Privacy-conscious users who want Chromium compatibility (Chrome extensions) without Google's tracking infrastructure. Vivaldi provides the engine without the surveillance.
Tab-heavy workflows — researchers, developers, journalists, analysts — who need tab stacking, tiling, hibernation, and session management to handle complex browsing sessions.
Vivaldi is the browser that browser enthusiasts build in their dreams — and then discover someone actually built it. The customisation is extraordinary, the built-in productivity tools are genuinely useful, the tab management is the best available, and the privacy commitment is structural, not performative. The trade-offs are a steeper learning curve than Chrome, higher memory usage from the feature density, and a smaller community than mainstream browsers. The proprietary UI layer means it is not fully open-source, which purists may object to. But for users who spend their working day in a browser and want that browser to adapt to them rather than the other way around, Vivaldi is the definitive choice — and it costs nothing.

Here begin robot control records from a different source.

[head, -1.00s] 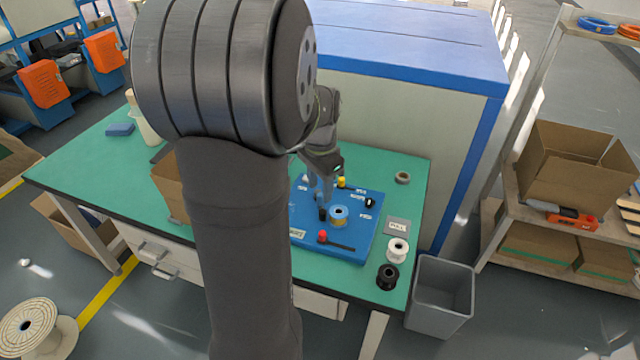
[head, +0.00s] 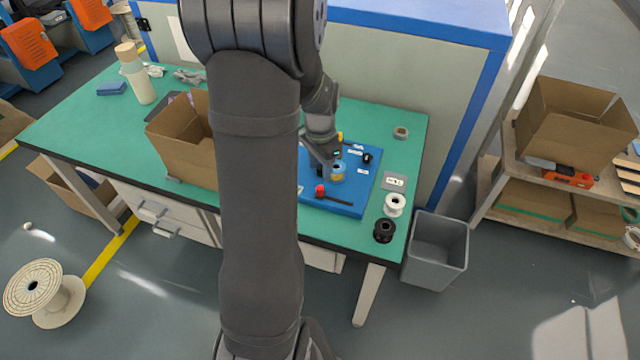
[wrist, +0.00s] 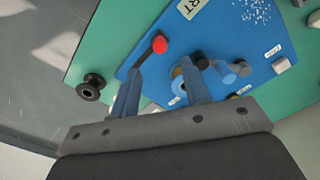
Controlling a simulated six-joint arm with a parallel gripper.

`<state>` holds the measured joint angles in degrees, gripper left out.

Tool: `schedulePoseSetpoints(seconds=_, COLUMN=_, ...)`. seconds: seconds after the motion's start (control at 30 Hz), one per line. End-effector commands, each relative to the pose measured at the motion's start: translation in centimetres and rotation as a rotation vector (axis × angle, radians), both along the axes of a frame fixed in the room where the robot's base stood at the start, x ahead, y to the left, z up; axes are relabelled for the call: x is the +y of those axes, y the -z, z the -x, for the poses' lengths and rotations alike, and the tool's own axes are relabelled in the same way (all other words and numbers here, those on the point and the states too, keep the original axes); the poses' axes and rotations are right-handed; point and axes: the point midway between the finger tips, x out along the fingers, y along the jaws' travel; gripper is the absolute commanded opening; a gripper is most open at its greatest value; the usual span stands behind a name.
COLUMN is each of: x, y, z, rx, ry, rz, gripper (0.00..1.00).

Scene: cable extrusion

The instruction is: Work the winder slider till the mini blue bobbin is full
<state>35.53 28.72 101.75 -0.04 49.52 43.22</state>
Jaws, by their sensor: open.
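The blue winder board (head: 345,207) lies on the green bench, and the wrist view also shows it (wrist: 228,30). The slider's red knob (head: 320,190) is at the left end of a dark bar or slot; it also shows in the wrist view (wrist: 159,44). The mini blue bobbin (head: 338,174) sits on the winder, partly hidden by my gripper; how full it is I cannot tell. My gripper (wrist: 160,78) is open and empty, its fingers apart above the board. The red knob appears beyond and between the fingertips in the wrist view.
A white spool (head: 395,204) and a black spool (head: 384,231) stand on the bench's right side, near a label card (head: 396,181). A grey bin (head: 438,250) stands on the floor beside the bench. An open carton (head: 180,140) is left of my arm.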

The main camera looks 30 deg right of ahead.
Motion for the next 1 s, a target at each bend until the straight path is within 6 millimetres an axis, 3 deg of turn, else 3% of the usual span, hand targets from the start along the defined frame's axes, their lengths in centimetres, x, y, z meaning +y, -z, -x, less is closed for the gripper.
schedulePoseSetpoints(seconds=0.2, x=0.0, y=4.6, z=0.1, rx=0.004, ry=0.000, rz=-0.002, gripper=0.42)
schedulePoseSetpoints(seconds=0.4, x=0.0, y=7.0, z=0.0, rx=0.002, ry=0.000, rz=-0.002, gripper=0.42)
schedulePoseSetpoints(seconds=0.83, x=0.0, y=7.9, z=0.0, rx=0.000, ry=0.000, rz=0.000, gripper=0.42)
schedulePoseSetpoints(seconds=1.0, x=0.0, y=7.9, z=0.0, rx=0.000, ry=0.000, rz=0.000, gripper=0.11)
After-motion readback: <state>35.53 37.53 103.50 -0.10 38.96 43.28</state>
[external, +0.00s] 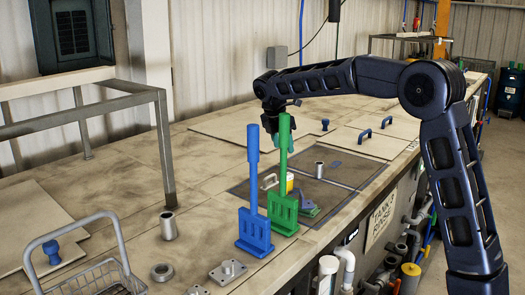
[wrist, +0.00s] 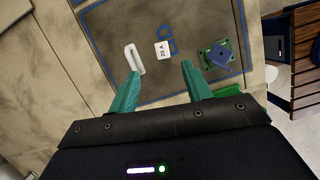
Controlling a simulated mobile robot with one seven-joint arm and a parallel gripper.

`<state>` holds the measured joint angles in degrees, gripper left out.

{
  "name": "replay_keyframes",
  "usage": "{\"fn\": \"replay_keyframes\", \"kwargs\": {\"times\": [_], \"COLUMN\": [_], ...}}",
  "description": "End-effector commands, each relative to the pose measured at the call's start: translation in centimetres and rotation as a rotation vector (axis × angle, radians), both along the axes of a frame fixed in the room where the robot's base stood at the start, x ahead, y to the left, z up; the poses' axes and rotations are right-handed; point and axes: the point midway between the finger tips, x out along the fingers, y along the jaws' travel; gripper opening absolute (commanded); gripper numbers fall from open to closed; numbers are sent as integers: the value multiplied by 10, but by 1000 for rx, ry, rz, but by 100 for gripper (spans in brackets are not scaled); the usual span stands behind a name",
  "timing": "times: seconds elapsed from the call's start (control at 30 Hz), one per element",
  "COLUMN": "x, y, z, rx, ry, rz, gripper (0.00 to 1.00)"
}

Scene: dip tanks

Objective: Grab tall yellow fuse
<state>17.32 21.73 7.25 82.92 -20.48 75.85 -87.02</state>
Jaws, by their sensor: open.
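The yellow fuse (external: 289,183) stands upright on the dark framed panel, partly hidden behind the green handled tool. In the wrist view, a small pale block marked "20 A" (wrist: 162,50) appears to be its top; its yellow sides do not show there. My gripper (external: 283,147) is above the panel, higher than the fuse and partly hidden by the tall handles. In the wrist view, my gripper (wrist: 160,73) has its two teal fingers apart with nothing between them. The block lies just beyond the gap between the fingertips.
A pale handle-shaped piece (wrist: 133,58) lies left of the block, a blue outlined piece (wrist: 168,34) beyond it, and a green plate with a blue block (wrist: 219,54) to the right. Tall blue (external: 254,228) and green (external: 285,213) tools stand in front. A metal cylinder (external: 319,170) stands nearby.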

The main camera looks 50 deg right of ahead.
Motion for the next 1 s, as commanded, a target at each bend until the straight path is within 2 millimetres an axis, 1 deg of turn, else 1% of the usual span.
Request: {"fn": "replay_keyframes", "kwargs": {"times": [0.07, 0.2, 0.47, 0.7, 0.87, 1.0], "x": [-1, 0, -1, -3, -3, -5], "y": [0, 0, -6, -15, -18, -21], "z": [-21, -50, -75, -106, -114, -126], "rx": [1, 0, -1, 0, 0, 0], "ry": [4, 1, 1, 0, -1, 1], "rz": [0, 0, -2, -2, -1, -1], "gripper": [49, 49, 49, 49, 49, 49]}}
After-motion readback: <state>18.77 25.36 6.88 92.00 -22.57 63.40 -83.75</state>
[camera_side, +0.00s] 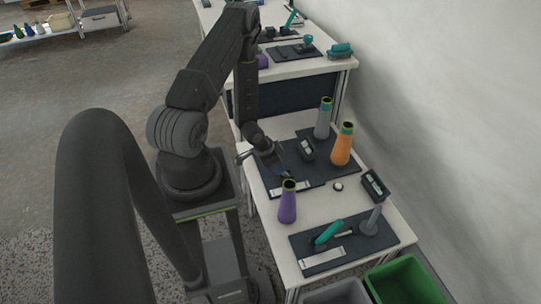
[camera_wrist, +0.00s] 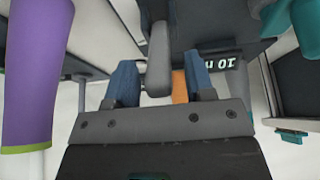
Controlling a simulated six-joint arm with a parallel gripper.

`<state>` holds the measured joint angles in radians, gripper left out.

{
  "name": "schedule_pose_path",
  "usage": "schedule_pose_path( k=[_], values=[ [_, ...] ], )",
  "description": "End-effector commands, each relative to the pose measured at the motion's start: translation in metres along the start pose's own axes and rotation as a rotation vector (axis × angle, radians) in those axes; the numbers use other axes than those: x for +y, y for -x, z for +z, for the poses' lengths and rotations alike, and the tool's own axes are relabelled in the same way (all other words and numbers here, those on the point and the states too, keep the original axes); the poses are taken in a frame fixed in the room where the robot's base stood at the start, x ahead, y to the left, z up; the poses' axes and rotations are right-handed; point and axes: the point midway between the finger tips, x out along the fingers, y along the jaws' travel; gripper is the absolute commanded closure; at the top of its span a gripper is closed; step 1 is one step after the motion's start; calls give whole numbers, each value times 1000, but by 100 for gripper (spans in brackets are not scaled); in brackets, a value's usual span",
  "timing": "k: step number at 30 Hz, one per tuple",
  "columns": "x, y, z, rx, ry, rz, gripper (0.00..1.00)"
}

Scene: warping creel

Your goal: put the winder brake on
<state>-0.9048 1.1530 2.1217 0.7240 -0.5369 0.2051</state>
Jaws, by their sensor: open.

Partially. Vivaldi uses the open-source Chromium engine, and its modifications to the Chromium source are publicly available. The custom UI layer is proprietary. The company maintains that this protects against browser cloning while keeping the rendering engine transparent.
No. Vivaldi has a strict no-tracking policy. It does not profile users, collect browsing history, or sell data. Revenue comes from search engine partnerships and pre-installed bookmark links — not advertising or user data monetisation.
Yes. Vivaldi is fully compatible with the Chrome Web Store. You can install and use Chrome extensions exactly as you would in Google Chrome.
Vivaldi Technologies AS is a privately held, employee-owned company in Oslo, Norway. It was co-founded by Jon von Tetzchner (co-founder of Opera) and Tatsuki Tomita. There are no external investors or venture capital involvement.
Vivaldi generates revenue through partnerships with search engines (users can change the default) and pre-installed bookmark links to commercial websites (users can remove these). This model sustains the company without tracking users or displaying advertisements.